Energize Weekly, September 11, 2019
Tri-State Generation and Transmission Association has added energy services company MIECO Inc. as its first non-rural electric cooperative member, clearing the way for the association to be regulated by the Federal Energy Regulatory Commission (FERC).
In July, Tri-State, which serves 43 electric cooperatives in four states – Colorado, Nebraska, Wyoming and New Mexico – filed a tariff case with FERC seeking rate regulation. The Colorado Public Utilities Commission (CPUC) filed a protest objecting the move.
The Tri-State decision to seek federal regulation came after New Mexico and Colorado passed laws with clean energy goals and more oversight of the association.
“There is political pressure in New Mexico and Colorado for additional Tri-State regulation on facilities and rates,” a Tri-State briefing paper for members said. “At some point, Wyoming and Nebraska could also assert jurisdiction.”
Tri-State said it made sense to seek uniform state regulation across the states in which it operates.
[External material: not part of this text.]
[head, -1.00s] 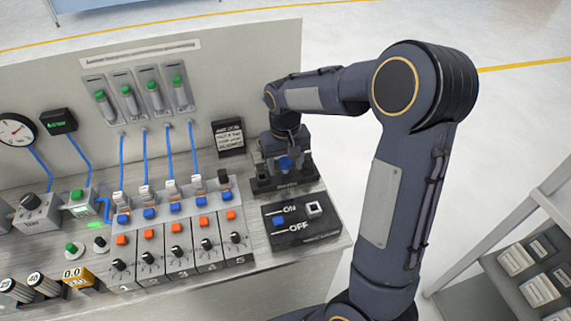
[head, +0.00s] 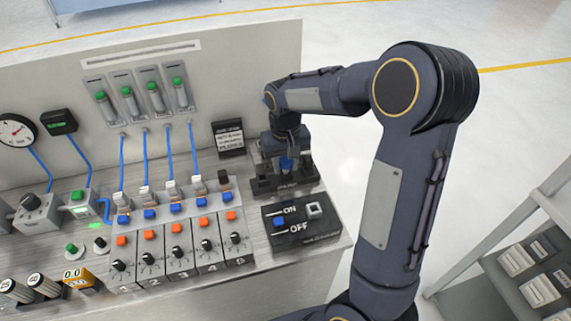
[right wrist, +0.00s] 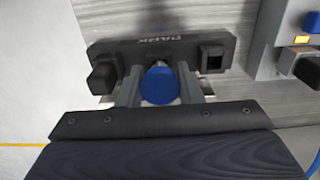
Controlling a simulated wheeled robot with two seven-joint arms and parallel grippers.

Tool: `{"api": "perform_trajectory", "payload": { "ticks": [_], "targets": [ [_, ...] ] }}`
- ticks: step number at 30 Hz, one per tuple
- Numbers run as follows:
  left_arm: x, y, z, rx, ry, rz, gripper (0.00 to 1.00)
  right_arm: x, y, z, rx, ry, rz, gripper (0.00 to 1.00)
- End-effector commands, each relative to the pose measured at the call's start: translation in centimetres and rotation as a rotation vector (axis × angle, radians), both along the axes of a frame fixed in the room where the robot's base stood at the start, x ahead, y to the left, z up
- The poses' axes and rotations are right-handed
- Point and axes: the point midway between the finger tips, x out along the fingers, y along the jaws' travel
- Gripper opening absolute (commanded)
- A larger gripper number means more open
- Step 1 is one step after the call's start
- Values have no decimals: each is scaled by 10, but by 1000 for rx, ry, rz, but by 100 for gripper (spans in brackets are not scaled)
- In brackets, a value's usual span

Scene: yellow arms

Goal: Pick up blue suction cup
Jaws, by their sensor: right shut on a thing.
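The blue suction cup (head: 287,163) is at the right end of the workbench, at a dark holder block (head: 268,188). In the right wrist view the blue suction cup (right wrist: 160,86) shows as a round blue disc between the two grey fingers. My right gripper (head: 284,158) points down over the holder, and its fingers (right wrist: 160,90) are shut on the cup, one on each side. The holder block (right wrist: 150,50) lies just beyond the fingers in the wrist view; whether the cup still touches it I cannot tell. My left gripper is not in view.
An ON/OFF switch box (head: 325,232) stands just in front of the holder. A row of valve modules (head: 180,255) with blue and orange buttons is to its left, with blue hoses behind. A small dark sign (head: 229,138) leans at the back panel. A shelf (head: 500,265) stands at right.

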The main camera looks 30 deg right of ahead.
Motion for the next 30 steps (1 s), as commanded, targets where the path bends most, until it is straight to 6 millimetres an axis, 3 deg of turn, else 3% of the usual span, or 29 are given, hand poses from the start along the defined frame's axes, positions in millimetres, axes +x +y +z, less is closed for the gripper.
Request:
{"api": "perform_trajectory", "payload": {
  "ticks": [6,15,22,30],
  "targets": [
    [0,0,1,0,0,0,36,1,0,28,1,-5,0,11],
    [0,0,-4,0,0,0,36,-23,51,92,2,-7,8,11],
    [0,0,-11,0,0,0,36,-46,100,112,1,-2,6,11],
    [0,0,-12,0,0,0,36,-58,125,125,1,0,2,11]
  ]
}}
The move also came as one co-op had bought out its contract and left Tri-State, another was in negotiations to leave, and a third had asked for an estimated exit fee. The co-ops had complained about Tri-State’s heavy dependence on coal-fired generation and the limits on local renewable generation in the contracts.
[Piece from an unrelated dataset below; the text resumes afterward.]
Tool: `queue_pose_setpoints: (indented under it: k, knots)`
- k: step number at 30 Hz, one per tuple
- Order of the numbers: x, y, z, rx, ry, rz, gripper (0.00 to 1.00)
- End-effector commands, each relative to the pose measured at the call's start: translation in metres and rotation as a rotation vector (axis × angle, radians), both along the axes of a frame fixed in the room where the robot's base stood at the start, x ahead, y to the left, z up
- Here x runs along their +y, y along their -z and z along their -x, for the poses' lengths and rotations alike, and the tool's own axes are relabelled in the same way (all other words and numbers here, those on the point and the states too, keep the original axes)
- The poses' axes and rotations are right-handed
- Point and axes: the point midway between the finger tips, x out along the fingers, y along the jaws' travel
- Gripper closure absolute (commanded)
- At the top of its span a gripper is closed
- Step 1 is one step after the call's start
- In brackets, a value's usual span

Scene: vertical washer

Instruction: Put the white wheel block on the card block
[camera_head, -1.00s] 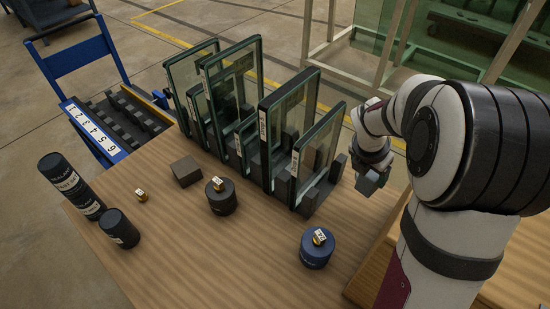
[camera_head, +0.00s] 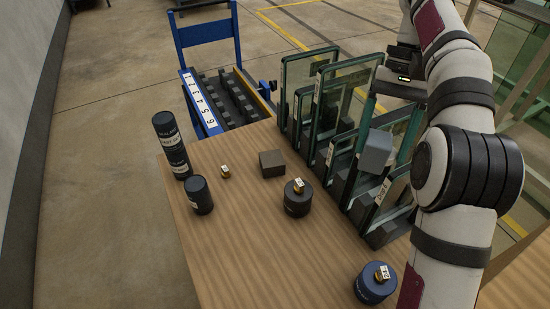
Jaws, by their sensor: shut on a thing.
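A pale grey block, which I take to be the white wheel block (camera_head: 376,152), is held in my gripper (camera_head: 388,127). It hangs in front of the glass panes, above the dark supports at the table's right side. My gripper points down and is shut on it; its fingers are partly hard to make out against the glass. A dark brown block, which I take to be the card block (camera_head: 272,163), lies on the wooden table left of the panes. It is apart from my gripper, and its top is bare.
Upright glass panes (camera_head: 330,100) stand in a rack along the table's (camera_head: 255,225) far edge. Black cylinders (camera_head: 202,195) stand at left. A black weight (camera_head: 298,200) and a blue weight (camera_head: 370,287) each carry a small brass piece. A small brass piece (camera_head: 225,172) lies near the brown block.

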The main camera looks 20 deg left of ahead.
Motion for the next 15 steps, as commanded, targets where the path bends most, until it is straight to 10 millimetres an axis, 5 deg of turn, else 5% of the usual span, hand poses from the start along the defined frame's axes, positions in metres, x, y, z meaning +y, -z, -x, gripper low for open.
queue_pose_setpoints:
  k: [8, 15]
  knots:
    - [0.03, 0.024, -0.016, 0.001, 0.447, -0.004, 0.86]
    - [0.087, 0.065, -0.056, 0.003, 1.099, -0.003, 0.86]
If FERC accepts Tri-State’s filing, future contract disputes between the association and its co-ops would be regulated at the federal level.
To be eligible for FERC oversight, Tri-State had to retire its federal Rural Utilities Service loans and add a member that is not a rural electric cooperative.
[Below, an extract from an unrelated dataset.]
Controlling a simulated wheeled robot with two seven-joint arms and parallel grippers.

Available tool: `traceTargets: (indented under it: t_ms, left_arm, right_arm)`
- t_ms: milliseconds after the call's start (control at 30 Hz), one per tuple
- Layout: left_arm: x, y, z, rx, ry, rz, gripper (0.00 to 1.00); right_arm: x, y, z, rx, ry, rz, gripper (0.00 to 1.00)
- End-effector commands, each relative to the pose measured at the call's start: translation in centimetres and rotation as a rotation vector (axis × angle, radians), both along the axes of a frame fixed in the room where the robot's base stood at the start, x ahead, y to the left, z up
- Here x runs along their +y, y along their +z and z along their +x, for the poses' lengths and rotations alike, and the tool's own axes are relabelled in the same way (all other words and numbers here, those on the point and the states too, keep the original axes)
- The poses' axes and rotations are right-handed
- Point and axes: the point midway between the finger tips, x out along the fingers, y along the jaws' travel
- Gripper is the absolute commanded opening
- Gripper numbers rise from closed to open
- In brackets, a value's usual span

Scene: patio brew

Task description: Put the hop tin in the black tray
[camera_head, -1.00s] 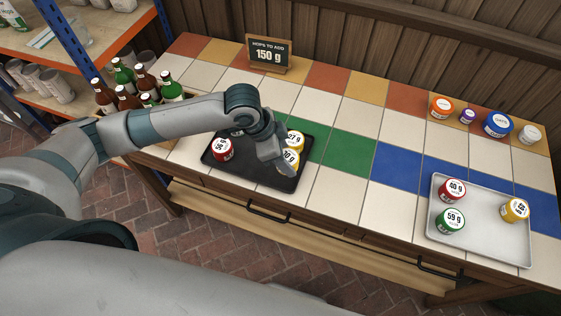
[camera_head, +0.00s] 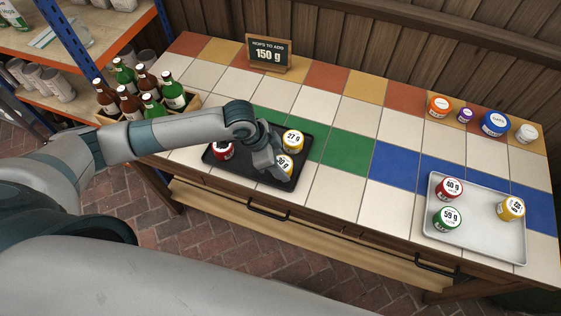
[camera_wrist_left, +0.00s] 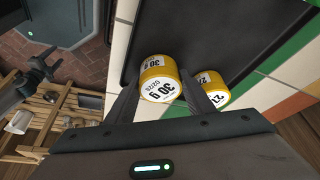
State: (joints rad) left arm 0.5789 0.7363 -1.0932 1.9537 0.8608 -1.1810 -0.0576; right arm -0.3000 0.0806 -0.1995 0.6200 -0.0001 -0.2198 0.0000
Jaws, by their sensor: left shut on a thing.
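The black tray (camera_head: 240,174) lies on the tiled bench at the left of the head view. My left gripper (camera_head: 281,172) reaches down over its right part and is shut on a yellow tin marked 30 g (camera_head: 285,162). In the left wrist view this tin (camera_wrist_left: 158,80) sits between the two fingers, over the tray (camera_wrist_left: 190,25). I cannot tell whether its base touches the tray. A second yellow tin, 27 g (camera_head: 293,140), stands just behind it; a finger partly covers it in the wrist view (camera_wrist_left: 213,90). My right gripper is not seen.
A red tin (camera_head: 223,151) stands in the tray's left part, partly behind my arm. A light tray (camera_head: 480,238) with red, green and yellow tins is at the right. Several tubs line the back right. A bottle crate (camera_head: 190,104) stands left. The middle tiles are clear.

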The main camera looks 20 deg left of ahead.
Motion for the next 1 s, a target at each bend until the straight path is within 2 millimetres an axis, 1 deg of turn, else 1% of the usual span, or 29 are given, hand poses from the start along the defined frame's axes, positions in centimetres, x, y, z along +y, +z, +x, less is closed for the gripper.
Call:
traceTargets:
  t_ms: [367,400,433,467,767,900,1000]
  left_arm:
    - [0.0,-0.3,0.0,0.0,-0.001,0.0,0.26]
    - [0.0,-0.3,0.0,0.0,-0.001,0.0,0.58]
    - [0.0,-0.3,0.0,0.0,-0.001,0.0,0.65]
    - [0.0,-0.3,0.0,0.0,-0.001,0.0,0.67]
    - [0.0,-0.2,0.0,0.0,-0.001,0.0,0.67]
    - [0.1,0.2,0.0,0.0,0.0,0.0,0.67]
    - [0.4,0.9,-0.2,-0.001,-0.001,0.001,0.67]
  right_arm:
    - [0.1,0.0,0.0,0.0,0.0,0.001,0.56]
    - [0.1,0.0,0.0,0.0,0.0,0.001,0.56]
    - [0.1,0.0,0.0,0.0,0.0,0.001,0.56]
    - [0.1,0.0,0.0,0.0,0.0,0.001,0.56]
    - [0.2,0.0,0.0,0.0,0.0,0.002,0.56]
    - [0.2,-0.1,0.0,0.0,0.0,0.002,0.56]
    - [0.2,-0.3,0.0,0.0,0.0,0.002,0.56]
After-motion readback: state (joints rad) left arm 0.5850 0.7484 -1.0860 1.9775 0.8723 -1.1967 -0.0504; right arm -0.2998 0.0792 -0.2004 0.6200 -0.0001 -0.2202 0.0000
California-based MIECO is a wholesale energy services company, supplying natural gas to customers across the country, including Tri-State.
“Natural gas generation helps us reliably integrate renewables,” Tri-State CEO Duane Highley said in a statement. “Adding MIECO to our membership helps ensure that we have enough firm natural gas pipeline transportation capacity and fuel to supply our existing and any new natural gas-fired power plants.”
MEICO will be eligible for patronage capital allocations – distributions to members and have voting rights at membership meetings, but will not have a seat on the Tri-State board of directors, according to the association.
The CPUC filed a protest with FERC in August arguing that the proposed switch to federal oversight from state regulation was “procedurally unsound” and “jurisdictionally problematic.”
The Colorado legislature this spring also gave the CPUC clear approval power over Tri-State’s planning for new generation and transmission projects with an eye to promote renewable energy and meet the goal of a 90 percent reduction of carbon emissions from 2005 levels by 2050.
In its protest, the CPUC raised questions of whether the split oversight will undermine state efforts. “There are jurisdictional issues created if the state has jurisdiction over resource plans, which Tri-State admits, and the FERC has jurisdiction over rates,” the filing said. “Will FERC honor state decisions?”
Tri-State said it will abide by the state planning process and emission goals. “Tri-State has and will continue to comply with state environmental, renewable energy and resource planning requirements, and will continue to do so under FERC rate regulation,” Highley said. “The issue of FERC rate regulation is unrelated to those areas regulated by the states.”